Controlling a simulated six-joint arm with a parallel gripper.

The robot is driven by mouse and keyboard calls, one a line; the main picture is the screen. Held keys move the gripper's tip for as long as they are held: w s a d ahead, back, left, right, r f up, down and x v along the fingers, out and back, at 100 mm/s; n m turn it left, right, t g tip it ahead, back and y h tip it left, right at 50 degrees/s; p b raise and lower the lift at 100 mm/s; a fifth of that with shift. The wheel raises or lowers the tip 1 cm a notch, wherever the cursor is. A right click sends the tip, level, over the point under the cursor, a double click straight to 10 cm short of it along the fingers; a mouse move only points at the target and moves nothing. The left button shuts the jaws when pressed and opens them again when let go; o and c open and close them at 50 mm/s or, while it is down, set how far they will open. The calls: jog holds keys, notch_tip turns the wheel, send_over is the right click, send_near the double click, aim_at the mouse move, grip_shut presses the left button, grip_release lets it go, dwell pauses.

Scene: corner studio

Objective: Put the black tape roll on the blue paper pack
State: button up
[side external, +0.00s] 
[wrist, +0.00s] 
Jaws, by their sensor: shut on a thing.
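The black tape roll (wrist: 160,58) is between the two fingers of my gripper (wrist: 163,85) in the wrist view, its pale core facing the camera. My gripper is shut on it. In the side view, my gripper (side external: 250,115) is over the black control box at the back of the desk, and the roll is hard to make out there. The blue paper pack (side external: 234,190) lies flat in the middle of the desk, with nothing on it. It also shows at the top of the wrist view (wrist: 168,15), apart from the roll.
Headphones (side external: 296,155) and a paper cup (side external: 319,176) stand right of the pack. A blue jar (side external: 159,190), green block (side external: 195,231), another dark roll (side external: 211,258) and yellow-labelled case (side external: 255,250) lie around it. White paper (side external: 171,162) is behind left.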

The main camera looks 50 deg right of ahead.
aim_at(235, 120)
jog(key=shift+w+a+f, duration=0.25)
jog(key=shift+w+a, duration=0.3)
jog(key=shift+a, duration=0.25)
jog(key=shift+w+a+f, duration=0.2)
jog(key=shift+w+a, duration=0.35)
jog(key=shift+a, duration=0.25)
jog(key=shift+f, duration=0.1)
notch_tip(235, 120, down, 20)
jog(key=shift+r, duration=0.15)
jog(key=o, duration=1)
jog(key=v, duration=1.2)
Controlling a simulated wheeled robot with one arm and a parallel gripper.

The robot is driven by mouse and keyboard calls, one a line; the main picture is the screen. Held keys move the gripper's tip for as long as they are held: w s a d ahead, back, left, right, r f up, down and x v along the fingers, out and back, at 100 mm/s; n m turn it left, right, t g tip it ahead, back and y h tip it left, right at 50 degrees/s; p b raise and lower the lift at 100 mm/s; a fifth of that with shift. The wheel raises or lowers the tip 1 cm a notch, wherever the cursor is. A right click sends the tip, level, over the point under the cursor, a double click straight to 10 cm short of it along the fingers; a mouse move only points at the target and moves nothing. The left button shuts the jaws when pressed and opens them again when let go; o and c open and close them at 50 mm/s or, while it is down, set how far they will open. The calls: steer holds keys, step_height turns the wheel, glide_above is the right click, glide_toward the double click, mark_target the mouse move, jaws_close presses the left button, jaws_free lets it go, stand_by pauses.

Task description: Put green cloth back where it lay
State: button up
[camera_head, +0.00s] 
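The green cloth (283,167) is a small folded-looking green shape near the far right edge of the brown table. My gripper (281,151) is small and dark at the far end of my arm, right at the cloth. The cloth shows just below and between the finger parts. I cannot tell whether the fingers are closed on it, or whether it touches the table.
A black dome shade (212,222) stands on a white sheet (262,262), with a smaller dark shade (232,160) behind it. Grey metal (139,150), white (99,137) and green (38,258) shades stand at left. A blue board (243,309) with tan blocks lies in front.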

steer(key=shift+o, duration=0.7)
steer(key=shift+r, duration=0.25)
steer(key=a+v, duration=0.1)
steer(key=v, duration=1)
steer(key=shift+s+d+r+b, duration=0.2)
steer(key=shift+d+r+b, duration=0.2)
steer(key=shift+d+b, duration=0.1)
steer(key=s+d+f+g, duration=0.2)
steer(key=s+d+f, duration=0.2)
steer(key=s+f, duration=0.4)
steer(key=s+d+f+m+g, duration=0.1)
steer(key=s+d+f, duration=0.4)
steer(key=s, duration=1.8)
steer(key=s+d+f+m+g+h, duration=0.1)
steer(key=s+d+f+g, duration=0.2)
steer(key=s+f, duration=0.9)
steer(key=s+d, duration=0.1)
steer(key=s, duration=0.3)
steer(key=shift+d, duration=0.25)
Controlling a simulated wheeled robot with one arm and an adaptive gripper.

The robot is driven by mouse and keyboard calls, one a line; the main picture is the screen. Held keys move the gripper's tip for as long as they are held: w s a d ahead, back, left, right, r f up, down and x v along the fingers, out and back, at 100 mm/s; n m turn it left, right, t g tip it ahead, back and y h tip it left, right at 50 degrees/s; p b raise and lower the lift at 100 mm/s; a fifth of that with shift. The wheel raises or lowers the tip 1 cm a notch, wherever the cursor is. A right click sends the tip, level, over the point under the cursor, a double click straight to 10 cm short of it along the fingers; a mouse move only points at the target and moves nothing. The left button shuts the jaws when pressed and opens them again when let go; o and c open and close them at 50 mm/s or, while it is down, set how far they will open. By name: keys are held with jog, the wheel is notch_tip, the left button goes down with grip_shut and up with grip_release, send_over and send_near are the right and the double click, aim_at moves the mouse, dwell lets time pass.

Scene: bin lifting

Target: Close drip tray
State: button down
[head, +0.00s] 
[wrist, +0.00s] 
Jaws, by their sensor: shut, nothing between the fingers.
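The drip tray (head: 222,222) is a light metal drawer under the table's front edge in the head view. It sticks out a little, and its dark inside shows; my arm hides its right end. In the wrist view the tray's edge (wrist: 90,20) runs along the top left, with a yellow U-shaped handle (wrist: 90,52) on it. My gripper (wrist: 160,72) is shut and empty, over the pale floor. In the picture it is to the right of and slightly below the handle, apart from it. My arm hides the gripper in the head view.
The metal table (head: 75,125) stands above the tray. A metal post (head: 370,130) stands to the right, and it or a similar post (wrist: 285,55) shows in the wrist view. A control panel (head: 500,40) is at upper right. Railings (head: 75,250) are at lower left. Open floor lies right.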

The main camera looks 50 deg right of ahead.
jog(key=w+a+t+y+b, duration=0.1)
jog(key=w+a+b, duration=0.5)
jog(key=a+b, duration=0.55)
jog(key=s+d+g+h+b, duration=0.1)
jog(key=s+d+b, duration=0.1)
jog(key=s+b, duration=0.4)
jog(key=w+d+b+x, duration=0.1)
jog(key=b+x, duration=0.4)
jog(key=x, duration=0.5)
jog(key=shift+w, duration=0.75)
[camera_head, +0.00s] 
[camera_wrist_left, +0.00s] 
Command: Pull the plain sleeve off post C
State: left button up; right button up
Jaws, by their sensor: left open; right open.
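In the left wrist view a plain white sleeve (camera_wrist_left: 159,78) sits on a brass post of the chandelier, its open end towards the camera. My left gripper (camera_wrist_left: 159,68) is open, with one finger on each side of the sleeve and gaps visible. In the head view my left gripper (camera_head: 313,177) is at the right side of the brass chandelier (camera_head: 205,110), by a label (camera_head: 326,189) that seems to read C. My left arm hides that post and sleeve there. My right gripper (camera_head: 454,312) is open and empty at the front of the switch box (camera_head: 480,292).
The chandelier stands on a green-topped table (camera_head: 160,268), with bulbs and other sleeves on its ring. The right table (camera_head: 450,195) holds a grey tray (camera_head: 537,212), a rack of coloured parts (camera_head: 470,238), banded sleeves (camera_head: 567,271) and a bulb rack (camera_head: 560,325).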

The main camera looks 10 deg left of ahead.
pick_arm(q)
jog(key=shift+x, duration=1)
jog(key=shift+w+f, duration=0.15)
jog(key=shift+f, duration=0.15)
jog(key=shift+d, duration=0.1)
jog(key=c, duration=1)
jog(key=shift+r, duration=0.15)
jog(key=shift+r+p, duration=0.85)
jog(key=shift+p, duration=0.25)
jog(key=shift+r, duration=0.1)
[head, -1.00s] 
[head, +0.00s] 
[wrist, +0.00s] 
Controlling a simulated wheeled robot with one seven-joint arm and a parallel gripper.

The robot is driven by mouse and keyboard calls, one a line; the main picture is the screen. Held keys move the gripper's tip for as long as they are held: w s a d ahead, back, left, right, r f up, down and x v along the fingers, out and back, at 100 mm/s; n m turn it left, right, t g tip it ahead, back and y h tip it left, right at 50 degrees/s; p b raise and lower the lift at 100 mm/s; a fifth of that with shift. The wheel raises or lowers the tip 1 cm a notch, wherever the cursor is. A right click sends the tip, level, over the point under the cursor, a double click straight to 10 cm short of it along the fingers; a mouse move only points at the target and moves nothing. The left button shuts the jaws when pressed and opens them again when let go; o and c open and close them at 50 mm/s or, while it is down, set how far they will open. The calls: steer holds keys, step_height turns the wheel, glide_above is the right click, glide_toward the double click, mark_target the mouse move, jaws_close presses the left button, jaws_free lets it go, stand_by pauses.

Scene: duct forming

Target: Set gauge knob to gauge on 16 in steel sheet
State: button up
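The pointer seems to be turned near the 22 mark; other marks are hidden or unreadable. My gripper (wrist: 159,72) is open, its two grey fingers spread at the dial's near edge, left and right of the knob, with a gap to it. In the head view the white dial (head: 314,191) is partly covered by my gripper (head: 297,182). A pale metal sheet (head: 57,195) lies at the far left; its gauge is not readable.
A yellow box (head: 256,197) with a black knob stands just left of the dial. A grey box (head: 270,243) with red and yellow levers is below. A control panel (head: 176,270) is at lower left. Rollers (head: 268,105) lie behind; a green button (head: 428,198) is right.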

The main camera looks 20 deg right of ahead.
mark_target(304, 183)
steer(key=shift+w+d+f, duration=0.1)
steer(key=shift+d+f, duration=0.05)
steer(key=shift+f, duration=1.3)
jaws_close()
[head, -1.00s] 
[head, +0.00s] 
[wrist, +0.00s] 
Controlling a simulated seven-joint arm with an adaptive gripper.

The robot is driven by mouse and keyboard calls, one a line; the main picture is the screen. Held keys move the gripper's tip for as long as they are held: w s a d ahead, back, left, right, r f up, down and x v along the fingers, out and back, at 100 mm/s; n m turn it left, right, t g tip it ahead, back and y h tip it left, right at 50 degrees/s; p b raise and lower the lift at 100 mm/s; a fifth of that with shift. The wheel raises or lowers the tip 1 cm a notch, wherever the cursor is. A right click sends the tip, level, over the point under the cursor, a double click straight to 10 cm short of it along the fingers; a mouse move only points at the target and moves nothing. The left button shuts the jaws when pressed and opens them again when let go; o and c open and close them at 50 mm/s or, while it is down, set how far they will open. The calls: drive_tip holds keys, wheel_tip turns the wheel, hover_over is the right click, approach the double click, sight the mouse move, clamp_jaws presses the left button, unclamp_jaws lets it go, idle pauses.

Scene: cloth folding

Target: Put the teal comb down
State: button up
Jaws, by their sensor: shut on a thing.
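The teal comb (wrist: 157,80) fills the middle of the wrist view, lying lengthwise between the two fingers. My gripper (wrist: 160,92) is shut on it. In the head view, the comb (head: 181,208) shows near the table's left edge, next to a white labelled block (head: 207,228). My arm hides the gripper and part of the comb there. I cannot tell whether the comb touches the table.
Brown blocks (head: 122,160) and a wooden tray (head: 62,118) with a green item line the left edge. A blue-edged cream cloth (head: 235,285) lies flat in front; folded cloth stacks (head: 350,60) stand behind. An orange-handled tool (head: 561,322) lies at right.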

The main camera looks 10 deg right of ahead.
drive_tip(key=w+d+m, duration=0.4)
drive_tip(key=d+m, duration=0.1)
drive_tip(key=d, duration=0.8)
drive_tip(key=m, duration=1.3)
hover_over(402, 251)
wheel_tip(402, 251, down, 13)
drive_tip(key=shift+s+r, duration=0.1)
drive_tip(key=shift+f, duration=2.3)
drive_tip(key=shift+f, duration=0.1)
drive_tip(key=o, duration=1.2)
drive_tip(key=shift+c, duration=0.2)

^^^^^^^^

THE REQUEST
Copy out all lines where the word "simulated" appears.

TASK RESULT
Controlling a simulated six-joint arm with a parallel gripper.
Controlling a simulated wheeled robot with one arm and a parallel gripper.
Controlling a simulated wheeled robot with one arm and an adaptive gripper.
Controlling a simulated wheeled robot with one seven-joint arm and a parallel gripper.
Controlling a simulated seven-joint arm with an adaptive gripper.

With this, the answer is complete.